Your instructions:
Select lines where the word "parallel" appears.

The records:
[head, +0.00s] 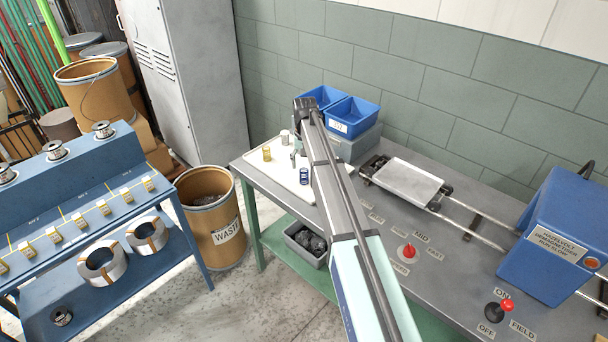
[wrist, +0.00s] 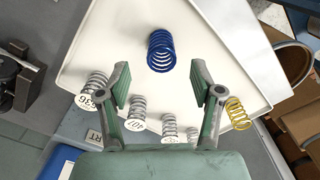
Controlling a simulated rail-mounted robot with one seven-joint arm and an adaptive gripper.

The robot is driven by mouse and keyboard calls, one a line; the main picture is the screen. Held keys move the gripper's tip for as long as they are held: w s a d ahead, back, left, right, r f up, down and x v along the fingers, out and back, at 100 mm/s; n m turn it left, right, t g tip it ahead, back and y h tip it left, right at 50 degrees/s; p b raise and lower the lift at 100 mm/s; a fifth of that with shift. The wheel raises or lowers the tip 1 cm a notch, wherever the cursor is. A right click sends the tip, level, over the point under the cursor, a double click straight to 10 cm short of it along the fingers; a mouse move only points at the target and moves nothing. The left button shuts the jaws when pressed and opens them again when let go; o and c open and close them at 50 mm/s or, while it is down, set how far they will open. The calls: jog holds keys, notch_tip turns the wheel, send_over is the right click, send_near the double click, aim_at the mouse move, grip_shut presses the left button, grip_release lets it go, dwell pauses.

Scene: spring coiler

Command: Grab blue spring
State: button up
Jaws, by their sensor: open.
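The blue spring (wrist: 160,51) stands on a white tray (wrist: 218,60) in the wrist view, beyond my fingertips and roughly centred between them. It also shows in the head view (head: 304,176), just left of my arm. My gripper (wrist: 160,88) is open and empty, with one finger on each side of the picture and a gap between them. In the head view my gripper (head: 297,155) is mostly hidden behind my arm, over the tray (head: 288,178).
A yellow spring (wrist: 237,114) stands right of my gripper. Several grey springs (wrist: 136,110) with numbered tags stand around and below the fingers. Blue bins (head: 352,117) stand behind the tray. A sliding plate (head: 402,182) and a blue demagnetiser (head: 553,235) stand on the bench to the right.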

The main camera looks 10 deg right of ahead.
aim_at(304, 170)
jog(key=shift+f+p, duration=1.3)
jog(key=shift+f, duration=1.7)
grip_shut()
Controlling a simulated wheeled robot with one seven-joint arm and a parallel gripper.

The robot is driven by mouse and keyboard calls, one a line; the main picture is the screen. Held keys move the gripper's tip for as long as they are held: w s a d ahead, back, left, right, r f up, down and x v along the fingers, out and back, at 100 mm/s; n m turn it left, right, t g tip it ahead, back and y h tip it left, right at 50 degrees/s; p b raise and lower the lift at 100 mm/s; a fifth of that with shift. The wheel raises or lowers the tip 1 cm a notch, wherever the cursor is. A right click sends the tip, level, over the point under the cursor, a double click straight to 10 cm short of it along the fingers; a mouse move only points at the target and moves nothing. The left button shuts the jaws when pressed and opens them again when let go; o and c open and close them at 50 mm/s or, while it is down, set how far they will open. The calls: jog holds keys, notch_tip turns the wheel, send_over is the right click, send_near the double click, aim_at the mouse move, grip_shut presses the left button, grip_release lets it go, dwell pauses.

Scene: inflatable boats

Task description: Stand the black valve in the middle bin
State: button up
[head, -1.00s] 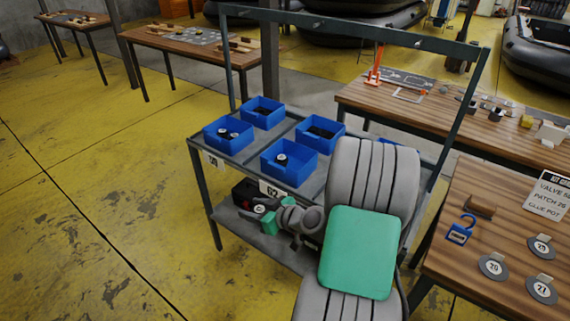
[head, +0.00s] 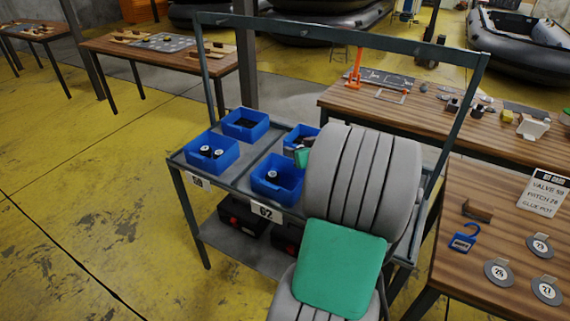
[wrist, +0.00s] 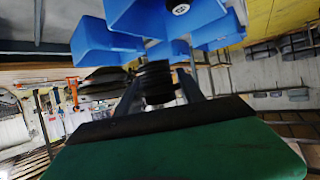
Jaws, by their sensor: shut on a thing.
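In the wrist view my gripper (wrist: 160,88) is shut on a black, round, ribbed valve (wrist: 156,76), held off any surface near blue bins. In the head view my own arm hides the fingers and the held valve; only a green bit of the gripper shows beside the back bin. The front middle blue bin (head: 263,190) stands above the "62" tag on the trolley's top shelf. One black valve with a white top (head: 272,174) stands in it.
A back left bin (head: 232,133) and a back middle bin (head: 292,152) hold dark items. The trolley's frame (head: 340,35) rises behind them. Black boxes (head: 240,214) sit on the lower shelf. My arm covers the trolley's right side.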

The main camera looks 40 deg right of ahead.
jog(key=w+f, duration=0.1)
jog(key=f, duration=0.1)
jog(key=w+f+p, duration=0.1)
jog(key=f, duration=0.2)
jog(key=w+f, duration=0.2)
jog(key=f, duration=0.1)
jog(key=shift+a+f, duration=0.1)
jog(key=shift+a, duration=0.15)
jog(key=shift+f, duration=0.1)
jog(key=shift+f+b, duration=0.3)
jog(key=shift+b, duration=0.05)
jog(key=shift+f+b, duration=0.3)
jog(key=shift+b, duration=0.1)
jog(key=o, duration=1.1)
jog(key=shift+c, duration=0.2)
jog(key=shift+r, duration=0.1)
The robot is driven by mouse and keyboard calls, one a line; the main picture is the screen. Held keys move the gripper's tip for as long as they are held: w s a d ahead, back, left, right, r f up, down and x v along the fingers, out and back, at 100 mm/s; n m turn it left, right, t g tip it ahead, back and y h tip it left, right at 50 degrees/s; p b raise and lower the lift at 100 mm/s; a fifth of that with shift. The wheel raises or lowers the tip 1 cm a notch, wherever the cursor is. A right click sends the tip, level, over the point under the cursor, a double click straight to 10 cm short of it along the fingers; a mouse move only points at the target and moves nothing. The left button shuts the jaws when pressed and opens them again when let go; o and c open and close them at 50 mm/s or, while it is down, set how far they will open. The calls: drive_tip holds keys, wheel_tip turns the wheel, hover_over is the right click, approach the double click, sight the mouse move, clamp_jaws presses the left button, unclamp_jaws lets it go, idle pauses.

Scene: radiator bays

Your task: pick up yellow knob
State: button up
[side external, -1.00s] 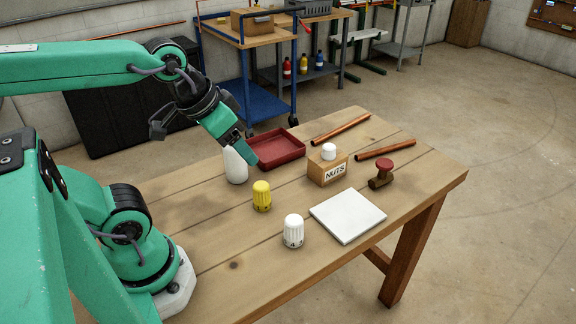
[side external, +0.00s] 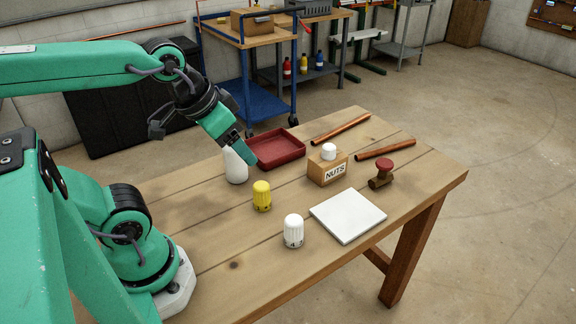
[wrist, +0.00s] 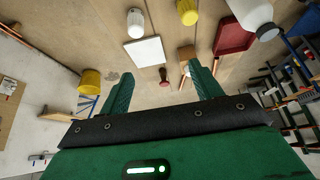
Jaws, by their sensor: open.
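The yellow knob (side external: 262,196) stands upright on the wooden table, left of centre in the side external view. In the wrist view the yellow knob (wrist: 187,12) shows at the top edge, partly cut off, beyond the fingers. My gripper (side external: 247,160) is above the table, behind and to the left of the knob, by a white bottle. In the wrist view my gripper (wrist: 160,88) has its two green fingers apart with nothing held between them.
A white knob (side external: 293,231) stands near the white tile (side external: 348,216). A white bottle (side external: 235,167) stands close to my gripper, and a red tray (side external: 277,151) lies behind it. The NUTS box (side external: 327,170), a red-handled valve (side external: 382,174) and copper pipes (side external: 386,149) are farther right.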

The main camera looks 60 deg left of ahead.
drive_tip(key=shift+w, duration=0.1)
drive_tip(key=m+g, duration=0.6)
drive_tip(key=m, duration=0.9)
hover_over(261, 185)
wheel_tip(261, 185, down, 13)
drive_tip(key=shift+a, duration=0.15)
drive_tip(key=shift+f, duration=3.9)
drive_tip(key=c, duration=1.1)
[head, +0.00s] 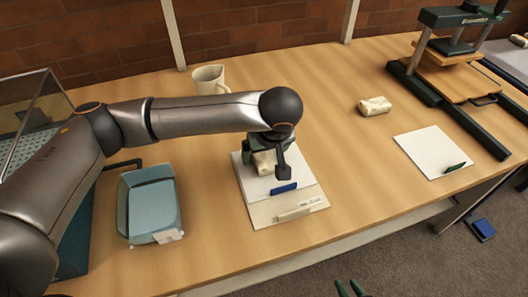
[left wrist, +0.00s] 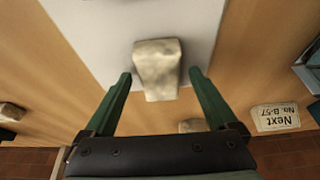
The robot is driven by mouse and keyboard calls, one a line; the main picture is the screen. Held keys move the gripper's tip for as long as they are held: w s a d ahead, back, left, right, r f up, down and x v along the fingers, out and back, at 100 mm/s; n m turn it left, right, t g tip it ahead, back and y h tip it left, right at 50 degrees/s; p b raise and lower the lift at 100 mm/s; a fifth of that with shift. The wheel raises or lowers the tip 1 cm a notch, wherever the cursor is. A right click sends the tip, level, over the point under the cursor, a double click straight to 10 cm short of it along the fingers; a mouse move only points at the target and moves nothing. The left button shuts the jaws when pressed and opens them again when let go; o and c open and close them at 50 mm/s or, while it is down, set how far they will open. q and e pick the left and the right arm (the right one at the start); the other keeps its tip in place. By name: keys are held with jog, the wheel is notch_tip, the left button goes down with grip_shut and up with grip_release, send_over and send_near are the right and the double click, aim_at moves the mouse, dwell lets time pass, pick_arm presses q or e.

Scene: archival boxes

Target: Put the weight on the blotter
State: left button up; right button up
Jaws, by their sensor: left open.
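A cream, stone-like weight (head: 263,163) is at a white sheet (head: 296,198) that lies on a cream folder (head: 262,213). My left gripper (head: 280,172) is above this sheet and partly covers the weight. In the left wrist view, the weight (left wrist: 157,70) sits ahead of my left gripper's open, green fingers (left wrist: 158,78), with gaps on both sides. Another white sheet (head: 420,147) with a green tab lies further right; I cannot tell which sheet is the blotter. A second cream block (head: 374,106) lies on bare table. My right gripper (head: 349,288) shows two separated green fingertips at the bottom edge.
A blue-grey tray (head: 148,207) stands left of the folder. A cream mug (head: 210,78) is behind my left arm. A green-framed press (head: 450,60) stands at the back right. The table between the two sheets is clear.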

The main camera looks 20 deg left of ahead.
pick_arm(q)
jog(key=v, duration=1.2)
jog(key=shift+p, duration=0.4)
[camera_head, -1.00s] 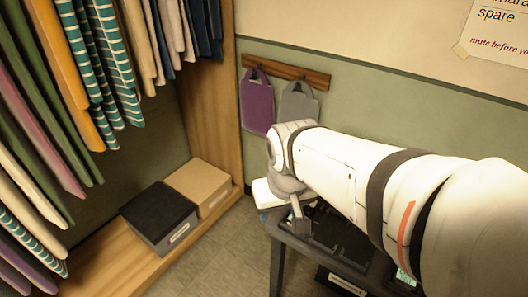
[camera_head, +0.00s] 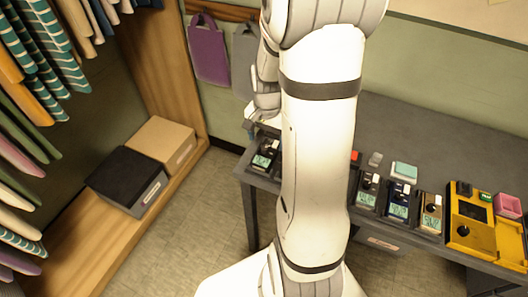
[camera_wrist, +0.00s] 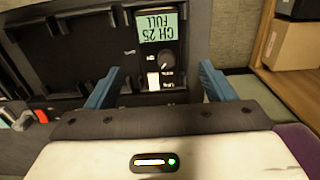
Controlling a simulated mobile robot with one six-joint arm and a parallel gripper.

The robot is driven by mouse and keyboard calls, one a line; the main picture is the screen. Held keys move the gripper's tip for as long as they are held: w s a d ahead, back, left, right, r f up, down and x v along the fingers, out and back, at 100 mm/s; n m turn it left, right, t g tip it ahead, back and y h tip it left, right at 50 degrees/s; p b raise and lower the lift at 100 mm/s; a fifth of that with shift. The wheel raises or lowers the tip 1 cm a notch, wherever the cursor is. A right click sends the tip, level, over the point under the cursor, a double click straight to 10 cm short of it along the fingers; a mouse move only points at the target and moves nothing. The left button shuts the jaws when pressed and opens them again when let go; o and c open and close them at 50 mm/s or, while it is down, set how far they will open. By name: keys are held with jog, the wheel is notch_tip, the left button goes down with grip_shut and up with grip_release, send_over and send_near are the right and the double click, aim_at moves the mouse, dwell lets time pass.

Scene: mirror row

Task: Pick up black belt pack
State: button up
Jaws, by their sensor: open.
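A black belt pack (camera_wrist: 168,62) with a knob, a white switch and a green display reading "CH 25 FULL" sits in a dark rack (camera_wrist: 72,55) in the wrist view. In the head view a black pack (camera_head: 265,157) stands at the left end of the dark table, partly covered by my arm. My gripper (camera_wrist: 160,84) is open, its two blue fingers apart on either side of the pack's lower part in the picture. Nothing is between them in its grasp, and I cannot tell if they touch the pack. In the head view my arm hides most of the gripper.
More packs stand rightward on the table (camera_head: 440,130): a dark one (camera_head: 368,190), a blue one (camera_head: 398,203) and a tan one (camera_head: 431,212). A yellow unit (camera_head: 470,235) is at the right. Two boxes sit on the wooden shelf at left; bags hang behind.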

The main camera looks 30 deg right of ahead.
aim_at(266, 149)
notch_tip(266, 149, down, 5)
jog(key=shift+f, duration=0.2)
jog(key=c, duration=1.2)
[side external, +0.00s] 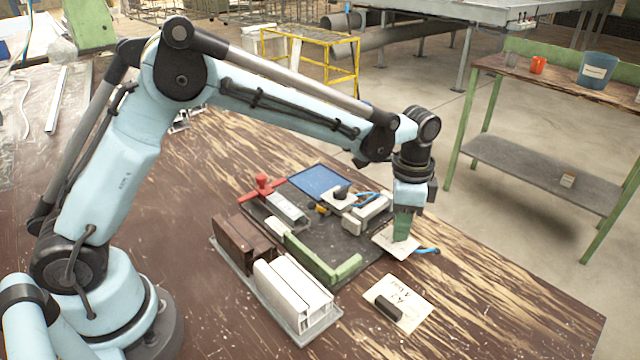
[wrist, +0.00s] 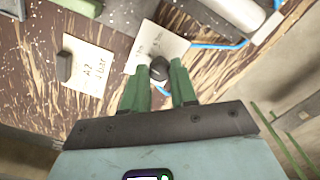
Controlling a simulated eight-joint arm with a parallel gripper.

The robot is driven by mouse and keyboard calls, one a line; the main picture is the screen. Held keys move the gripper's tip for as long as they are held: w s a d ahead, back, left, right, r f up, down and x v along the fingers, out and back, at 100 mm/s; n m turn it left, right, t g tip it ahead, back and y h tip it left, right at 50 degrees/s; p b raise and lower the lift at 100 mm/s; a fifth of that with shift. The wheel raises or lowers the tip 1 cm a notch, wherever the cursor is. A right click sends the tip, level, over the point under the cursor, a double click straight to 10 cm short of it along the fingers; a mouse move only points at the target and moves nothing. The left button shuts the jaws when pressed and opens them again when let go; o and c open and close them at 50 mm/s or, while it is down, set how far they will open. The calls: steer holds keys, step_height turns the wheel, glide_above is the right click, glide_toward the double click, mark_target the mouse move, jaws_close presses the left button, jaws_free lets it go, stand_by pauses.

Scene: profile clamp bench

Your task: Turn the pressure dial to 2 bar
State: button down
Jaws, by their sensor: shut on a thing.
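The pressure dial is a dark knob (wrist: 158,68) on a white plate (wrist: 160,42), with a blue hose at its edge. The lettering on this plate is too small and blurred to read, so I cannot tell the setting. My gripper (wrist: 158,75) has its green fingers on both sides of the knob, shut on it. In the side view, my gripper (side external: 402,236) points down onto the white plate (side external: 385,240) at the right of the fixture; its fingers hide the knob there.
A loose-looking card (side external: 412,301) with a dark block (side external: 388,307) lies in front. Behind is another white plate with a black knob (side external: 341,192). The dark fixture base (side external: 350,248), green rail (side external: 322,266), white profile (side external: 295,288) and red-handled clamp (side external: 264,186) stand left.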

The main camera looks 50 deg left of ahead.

Reply:
Controlling a simulated wheeled robot with one seven-joint arm and a parallel gripper.
Controlling a simulated mobile robot with one six-joint arm and a parallel gripper.
Controlling a simulated eight-joint arm with a parallel gripper.

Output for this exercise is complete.